• _Task details_:
Reproduce each of the lines word for word.

• _Supplied material_:
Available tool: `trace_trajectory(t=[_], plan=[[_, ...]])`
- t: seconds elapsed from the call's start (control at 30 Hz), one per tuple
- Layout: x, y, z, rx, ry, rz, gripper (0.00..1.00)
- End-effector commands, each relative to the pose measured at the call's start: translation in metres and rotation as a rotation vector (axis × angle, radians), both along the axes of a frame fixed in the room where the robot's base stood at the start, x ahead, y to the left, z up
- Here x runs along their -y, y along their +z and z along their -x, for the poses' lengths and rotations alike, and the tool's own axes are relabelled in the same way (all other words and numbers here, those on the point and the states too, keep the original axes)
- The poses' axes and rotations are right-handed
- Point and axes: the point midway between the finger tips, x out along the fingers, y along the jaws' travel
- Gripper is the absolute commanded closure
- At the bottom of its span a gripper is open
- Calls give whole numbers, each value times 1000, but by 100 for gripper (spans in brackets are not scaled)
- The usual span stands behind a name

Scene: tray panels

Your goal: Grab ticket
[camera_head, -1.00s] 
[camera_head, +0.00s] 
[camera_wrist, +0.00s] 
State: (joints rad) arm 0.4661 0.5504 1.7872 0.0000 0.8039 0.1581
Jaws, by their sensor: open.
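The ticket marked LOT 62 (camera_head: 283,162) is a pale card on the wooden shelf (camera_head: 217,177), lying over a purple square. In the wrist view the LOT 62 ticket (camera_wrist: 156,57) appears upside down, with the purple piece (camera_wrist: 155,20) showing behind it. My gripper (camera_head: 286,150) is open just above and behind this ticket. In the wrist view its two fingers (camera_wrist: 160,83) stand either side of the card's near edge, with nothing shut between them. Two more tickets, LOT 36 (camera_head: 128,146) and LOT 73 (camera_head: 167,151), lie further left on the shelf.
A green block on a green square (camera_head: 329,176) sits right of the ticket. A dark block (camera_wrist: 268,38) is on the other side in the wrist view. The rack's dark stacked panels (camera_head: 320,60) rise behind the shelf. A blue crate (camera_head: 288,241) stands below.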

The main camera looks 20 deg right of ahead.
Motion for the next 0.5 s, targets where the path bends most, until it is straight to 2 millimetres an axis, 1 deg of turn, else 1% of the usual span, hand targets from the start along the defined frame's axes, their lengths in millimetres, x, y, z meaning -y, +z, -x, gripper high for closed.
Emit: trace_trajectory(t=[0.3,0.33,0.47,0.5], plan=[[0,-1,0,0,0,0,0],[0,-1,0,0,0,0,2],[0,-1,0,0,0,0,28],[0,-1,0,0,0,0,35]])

• _Finished exercise_:
Available tool: `trace_trajectory(t=[_], plan=[[_, ...]])`
- t: seconds elapsed from the call's start (control at 30 Hz), one per tuple
- Layout: x, y, z, rx, ry, rz, gripper (0.00..1.00)
- End-effector commands, each relative to the pose measured at the call's start: translation in metres and rotation as a rotation vector (axis × angle, radians), both along the axes of a frame fixed in the room where the robot's base stood at the start, x ahead, y to the left, z up
- Here x runs along their -y, y along their +z and z along their -x, for the poses' lengths and rotations alike, and the tool's own axes are relabelled in the same way (all other words and numbers here, those on the point and the states too, keep the original axes)
- The poses' axes and rotations are right-handed
- Point and axes: the point midway between the finger tips, x out along the fingers, y along the jaws' travel
- Gripper is the absolute commanded closure
- At the bottom of its span a gripper is open
- Calls give whole numbers, each value times 1000, but by 100 for gripper (spans in brackets are not scaled)
- The usual span stands behind a name

Scene: tray panels

Your goal: Grab ticket
[camera_head, -1.00s] 
[camera_head, +0.00s] 
[camera_wrist, +0.00s] 
State: (joints rad) arm 0.4661 0.5504 1.7872 0.0000 0.8039 0.1581
Jaws, by their sensor: open.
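The ticket marked LOT 62 (camera_head: 283,162) is a pale card on the wooden shelf (camera_head: 217,177), lying over a purple square. In the wrist view the LOT 62 ticket (camera_wrist: 156,57) appears upside down, with the purple piece (camera_wrist: 155,20) showing behind it. My gripper (camera_head: 286,150) is open just above and behind this ticket. In the wrist view its two fingers (camera_wrist: 160,83) stand either side of the card's near edge, with nothing shut between them. Two more tickets, LOT 36 (camera_head: 128,146) and LOT 73 (camera_head: 167,151), lie further left on the shelf.
A green block on a green square (camera_head: 329,176) sits right of the ticket. A dark block (camera_wrist: 268,38) is on the other side in the wrist view. The rack's dark stacked panels (camera_head: 320,60) rise behind the shelf. A blue crate (camera_head: 288,241) stands below.

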The main camera looks 20 deg right of ahead.
Motion for the next 0.5 s, targets where the path bends most, until it is straight to 2 millimetres an axis, 1 deg of turn, else 1% of the usual span, hand targets from the start along the defined frame's axes, their lengths in millimetres, x, y, z meaning -y, +z, -x, gripper high for closed.
Emit: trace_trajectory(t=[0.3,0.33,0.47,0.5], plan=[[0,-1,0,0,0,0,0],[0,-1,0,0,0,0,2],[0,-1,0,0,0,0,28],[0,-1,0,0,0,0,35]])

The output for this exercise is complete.